It’s a process that’s time consuming. Tray after tray, Mitch Seigert goes through the same repetitive motions that he’s done for the last few years.
“It’s something I enjoy doing, but it’s certainly not something I set out to do,” Seigert said.
Most mornings, Seigert is at his Bryan store long before the sun comes up, melting the first batch of chocolate for the day.
For the rest of the day, he’ll shuffle back and forth in his kitchen, constantly moving between tasks from stirring the melted confection to putting the finished product in boxes, and even answering a few phone call orders in between.
But the chocolates that Seigert produces aren’t the basic run-of-the-mill treat – they’re all decorated by hand in vibrant colors.
“A lot of people compare them to marbles, or they say it’s edible art.
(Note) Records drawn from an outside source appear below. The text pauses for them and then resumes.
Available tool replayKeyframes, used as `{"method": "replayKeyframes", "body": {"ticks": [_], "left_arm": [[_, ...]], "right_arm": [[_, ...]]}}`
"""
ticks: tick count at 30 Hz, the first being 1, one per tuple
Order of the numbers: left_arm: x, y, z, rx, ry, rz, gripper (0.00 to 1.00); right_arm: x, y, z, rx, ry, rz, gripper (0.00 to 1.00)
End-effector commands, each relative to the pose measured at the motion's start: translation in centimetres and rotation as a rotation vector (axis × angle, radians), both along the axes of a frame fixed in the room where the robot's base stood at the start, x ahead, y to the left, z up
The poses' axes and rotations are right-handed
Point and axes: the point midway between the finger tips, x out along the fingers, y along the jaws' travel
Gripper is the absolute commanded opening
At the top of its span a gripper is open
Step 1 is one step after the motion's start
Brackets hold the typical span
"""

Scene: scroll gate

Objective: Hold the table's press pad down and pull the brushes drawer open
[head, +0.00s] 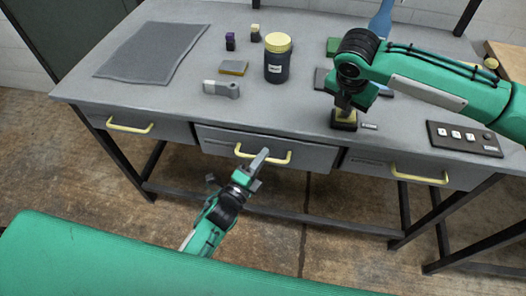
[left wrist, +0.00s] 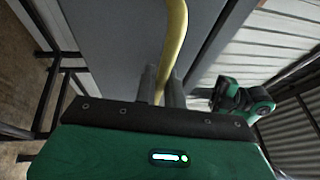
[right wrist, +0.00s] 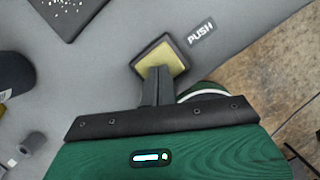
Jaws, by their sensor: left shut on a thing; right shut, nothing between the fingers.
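The press pad (head: 343,124) is a yellow pad on a dark base at the table's right front; it also shows in the right wrist view (right wrist: 168,58). My right gripper (head: 345,106) is shut and empty, its fingertips over the pad and seemingly touching it. The middle drawer (head: 215,140) has a yellow bar handle (head: 283,160). My left gripper (head: 261,157) is shut on this handle, which runs between its fingers in the left wrist view (left wrist: 176,40). The drawer front seems slightly forward of its neighbours. I cannot read which drawer is labelled brushes.
A PUSH label (right wrist: 201,33) lies beside the pad. A left drawer (head: 170,130) and a right drawer (head: 360,167) flank the middle one. A dark jar (head: 278,68), grey mat (head: 155,50) and switch panel (head: 464,138) are on the table (head: 170,92).

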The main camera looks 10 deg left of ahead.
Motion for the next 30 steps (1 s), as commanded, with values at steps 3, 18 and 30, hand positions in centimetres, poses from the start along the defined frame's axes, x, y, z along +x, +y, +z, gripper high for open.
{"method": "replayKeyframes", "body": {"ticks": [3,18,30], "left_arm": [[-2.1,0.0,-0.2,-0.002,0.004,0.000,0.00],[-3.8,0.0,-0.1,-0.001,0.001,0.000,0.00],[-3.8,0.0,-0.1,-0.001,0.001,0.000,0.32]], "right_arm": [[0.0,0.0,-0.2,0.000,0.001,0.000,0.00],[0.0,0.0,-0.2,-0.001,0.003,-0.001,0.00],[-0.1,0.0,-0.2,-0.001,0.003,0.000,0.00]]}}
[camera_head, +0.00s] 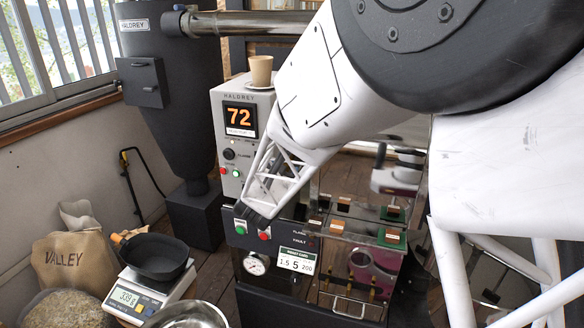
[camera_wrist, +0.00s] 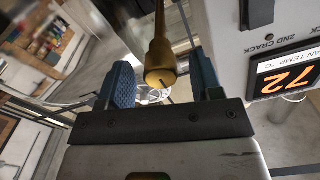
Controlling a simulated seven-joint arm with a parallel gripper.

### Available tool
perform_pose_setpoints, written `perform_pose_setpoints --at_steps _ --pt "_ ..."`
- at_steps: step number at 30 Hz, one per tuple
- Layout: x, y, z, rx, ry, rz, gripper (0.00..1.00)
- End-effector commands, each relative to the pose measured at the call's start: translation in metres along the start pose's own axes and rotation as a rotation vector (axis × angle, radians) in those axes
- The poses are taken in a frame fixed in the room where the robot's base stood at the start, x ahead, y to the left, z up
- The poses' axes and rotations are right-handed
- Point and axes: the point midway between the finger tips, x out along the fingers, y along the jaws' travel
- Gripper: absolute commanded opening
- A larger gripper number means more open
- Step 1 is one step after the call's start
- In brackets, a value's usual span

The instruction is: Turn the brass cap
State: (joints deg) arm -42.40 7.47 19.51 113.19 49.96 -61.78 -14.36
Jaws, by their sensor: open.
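The brass cap (camera_wrist: 161,72) shows in the wrist view as a gold, rounded end with a short dark mark on its face, on a narrower brass-coloured stem. My gripper (camera_wrist: 163,75) is open, with one blue finger to the left of the cap and one to the right. Gaps show on both sides, and I see no contact. I cannot tell how deep the cap lies between the fingers.
A scale (camera_head: 150,298) with a black pan (camera_head: 155,257), a steel bowl (camera_head: 188,316) and a burlap sack (camera_head: 75,262) stand at lower left.

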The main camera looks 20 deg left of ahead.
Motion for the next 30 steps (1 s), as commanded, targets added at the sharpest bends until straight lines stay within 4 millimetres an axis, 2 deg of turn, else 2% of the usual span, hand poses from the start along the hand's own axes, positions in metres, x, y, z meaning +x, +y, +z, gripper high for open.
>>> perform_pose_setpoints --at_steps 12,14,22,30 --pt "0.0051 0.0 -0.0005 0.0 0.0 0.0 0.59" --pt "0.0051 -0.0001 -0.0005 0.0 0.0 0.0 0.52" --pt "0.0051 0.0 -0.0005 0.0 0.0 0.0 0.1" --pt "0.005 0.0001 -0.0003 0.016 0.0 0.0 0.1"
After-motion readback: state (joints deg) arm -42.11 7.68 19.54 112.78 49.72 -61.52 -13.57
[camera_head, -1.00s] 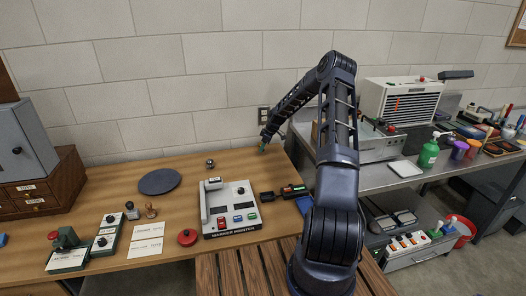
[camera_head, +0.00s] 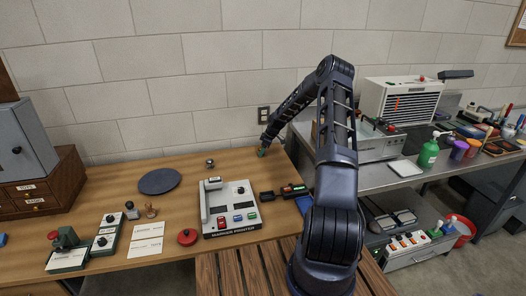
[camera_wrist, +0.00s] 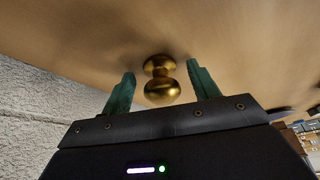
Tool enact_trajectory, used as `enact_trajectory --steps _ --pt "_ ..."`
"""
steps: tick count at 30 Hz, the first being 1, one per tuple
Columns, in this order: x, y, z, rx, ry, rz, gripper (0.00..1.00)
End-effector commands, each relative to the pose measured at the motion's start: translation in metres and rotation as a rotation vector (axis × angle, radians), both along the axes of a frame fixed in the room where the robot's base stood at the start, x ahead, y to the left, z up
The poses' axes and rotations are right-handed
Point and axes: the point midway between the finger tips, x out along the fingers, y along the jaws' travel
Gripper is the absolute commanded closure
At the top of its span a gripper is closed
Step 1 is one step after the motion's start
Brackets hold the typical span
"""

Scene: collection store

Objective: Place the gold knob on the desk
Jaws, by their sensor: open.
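The gold knob (camera_wrist: 161,82) shows in the wrist view between the two green fingers of my gripper (camera_wrist: 160,70). The fingers are open, with a gap on each side of the knob. One end of the knob appears to rest against the wooden desk top (camera_wrist: 225,25). In the head view my gripper (camera_head: 262,152) is low at the back right of the desk (camera_head: 120,205), near the wall. The gold knob cannot be made out there.
A small metallic round object (camera_head: 210,163) stands left of my gripper, beside a dark round mat (camera_head: 159,181). The marker printer (camera_head: 230,207) is in front. A metal bench (camera_head: 385,177) adjoins on the right. The block wall (camera_head: 200,90) is close behind.

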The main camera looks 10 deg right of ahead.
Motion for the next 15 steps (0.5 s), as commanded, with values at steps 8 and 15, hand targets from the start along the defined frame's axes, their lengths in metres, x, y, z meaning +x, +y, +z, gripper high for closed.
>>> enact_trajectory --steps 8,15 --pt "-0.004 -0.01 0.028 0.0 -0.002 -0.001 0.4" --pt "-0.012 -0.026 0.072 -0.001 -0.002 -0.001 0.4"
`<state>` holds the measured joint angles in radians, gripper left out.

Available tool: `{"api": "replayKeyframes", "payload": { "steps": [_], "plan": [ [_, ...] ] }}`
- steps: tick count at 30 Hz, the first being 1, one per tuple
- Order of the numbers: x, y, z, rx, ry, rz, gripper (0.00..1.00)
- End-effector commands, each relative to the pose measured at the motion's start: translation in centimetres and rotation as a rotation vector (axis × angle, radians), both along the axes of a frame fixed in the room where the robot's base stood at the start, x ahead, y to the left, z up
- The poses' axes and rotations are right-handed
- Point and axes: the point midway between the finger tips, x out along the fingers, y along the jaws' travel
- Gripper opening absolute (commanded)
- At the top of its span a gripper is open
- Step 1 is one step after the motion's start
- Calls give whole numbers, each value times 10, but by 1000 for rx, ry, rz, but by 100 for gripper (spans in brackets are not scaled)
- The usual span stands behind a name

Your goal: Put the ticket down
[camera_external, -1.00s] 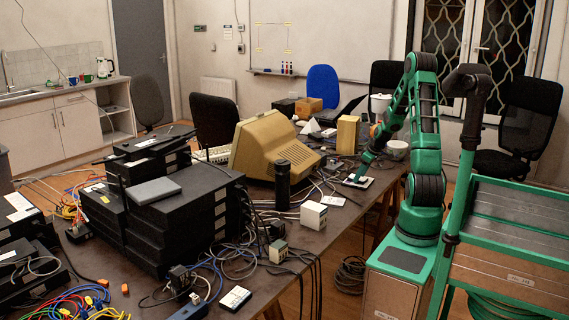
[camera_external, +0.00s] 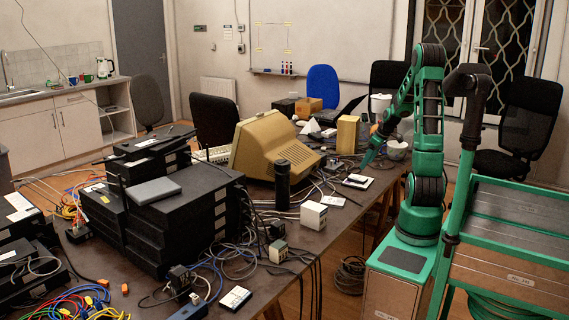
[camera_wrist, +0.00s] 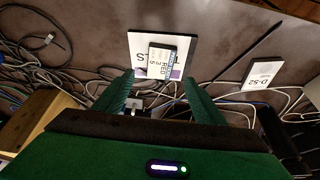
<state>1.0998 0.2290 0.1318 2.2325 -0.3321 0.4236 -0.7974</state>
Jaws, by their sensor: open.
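The ticket (camera_wrist: 162,61) is a small printed card. It lies on a white sign plate (camera_wrist: 140,42) with a dark edge and partly covers its lettering. In the external view the plate (camera_external: 357,182) lies on the right part of the dark table, with a small pale patch on it that looks like the ticket. My gripper (camera_wrist: 159,77) is open, with its two green fingers apart and nothing between them. In the external view my gripper (camera_external: 363,168) is just above the plate, apart from it.
A white card marked D-52 (camera_wrist: 262,73) lies to the right in the wrist view. Loose cables (camera_wrist: 45,45) run around the plate. A beige monitor (camera_external: 270,145), a black cylinder (camera_external: 282,186) and a yellowish box (camera_external: 347,134) stand nearby on the table.

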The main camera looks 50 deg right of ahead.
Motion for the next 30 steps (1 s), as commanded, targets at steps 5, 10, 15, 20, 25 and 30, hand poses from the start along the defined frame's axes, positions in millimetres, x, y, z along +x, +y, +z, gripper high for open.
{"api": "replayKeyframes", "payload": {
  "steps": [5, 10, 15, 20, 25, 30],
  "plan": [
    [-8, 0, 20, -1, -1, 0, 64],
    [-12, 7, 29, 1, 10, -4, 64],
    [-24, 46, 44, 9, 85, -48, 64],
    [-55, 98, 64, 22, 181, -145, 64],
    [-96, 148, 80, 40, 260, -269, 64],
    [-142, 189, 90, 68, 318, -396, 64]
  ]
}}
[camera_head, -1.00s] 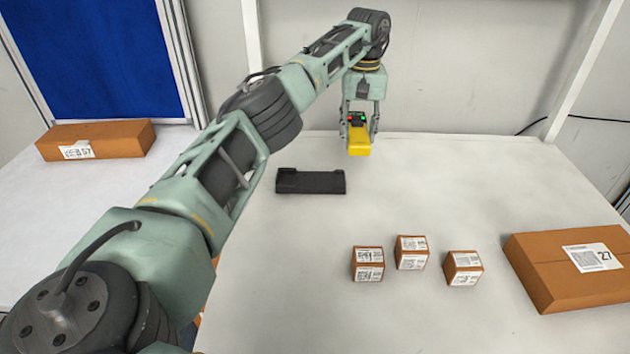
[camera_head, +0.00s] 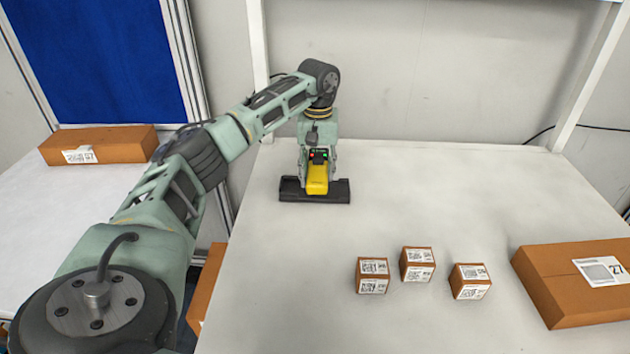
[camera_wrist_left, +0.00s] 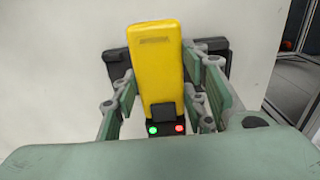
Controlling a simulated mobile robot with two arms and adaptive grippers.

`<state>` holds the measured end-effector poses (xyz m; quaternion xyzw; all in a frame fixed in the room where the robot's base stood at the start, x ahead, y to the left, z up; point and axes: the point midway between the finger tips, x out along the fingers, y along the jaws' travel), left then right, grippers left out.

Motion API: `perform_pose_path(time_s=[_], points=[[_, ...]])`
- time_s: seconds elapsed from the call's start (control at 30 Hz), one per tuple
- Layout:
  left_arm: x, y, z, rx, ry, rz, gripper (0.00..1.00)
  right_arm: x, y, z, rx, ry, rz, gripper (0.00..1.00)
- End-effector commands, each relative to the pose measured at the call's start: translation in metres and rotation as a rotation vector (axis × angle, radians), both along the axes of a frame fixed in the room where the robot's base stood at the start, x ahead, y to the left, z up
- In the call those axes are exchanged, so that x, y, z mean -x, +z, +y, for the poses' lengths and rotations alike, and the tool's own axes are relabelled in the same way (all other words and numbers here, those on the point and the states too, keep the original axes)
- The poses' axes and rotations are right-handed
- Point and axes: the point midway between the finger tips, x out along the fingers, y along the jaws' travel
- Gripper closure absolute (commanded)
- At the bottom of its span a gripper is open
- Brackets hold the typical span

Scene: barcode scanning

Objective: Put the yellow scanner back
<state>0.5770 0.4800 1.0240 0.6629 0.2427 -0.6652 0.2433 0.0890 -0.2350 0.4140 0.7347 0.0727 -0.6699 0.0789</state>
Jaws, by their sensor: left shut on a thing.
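The yellow scanner (camera_head: 317,181) has a dark end with a red and a green light. My left gripper (camera_head: 316,170) is shut on it and holds it over the black holder (camera_head: 340,191) on the white table. In the left wrist view the scanner (camera_wrist_left: 155,65) stands between the green finger pads of the gripper (camera_wrist_left: 160,100). Parts of the black holder (camera_wrist_left: 213,48) show behind it on both sides. I cannot tell whether the scanner touches the holder. My right gripper is not in view.
Three small labelled boxes (camera_head: 417,264) stand in a row right of centre on the table (camera_head: 270,290). A large cardboard box (camera_head: 565,290) lies at the right edge. Another box (camera_head: 100,146) lies on the left table. The table around the holder is clear.

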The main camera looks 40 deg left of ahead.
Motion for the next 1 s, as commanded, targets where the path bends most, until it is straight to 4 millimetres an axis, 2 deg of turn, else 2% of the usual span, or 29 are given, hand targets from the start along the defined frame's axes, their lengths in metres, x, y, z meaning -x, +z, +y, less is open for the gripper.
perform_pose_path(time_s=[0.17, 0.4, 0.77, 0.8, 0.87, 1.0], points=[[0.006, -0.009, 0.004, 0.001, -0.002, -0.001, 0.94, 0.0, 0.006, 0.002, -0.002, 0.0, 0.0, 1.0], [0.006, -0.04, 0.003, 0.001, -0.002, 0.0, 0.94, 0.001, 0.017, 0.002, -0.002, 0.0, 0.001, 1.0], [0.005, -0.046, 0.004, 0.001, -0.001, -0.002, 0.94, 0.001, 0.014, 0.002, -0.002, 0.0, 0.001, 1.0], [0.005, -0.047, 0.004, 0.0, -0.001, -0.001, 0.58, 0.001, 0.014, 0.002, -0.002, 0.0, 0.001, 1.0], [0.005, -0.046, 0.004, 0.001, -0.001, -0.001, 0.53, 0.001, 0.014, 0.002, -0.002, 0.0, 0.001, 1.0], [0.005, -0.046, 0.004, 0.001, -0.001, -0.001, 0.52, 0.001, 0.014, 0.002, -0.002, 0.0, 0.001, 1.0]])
And they say that it looks more like art than chocolate, so they don’t want to eat them because they’re too beautiful,” Seigert said.
The shapes and colors are all different between the 36 varieties that he produces, from the dome shaped coconut chocolate that has a deep electric blue color with white spots, to the square shaped strawberry chocolate with a rich red color and black lines crossing the top resembling a chocolate drizzle.
“The peach tastes like peach, and the strawberry tastes like strawberry, so once someone tries one, it doesn’t take them too long to start eating them and not worry about how artful they look,” Seigert said.
Ever since he opened the doors of his shop, which he named Truman Chocolates, Seigert has barely been able to keep pace with the orders.
Included in some of the more than 20,000 orders he’s processed in the last year, he’s sent his little creations to the United Nations in New York and shipped an order of 300 boxes to a party hosted by former first lady Laura Bush.
“It’s really crazy to watch it just take off as fast as it did. I never thought that it would have,” Seigert said. “It’s just weird. You never know where they’re going to end up or how those people found out about them. I’m just kind of astonished that they’re going to end up in these places when it all started the way it did.”
It started after Seigert finished culinary school. After learning how to do designs with sugar and chocolate, he decided to move back to Texas from Florida and start a small chocolate business with the idea of catering to hotels or restaurants only. Working out of his house, he quickly realized that he could sell to more people that just retail stores.
Soon he had his own storefront, employees, and website.
And while he stays busy all year long, orders for Christmas and Valentine’s Day keeps him at the shop all night long.
“Right now the heart [shaped chocolates] are almost all gone. We’re making the hearts as fast as we can make them. And we still sell them twice as fast as we can get them out,” Seigert said.
Though his chocolates are quickly becoming known around the country, Mitch said he most enjoys working with clientele from his home city.
“People love to be able to give a gift that’s not from somewhere else. It’s from here. You can’t get it anywhere else.”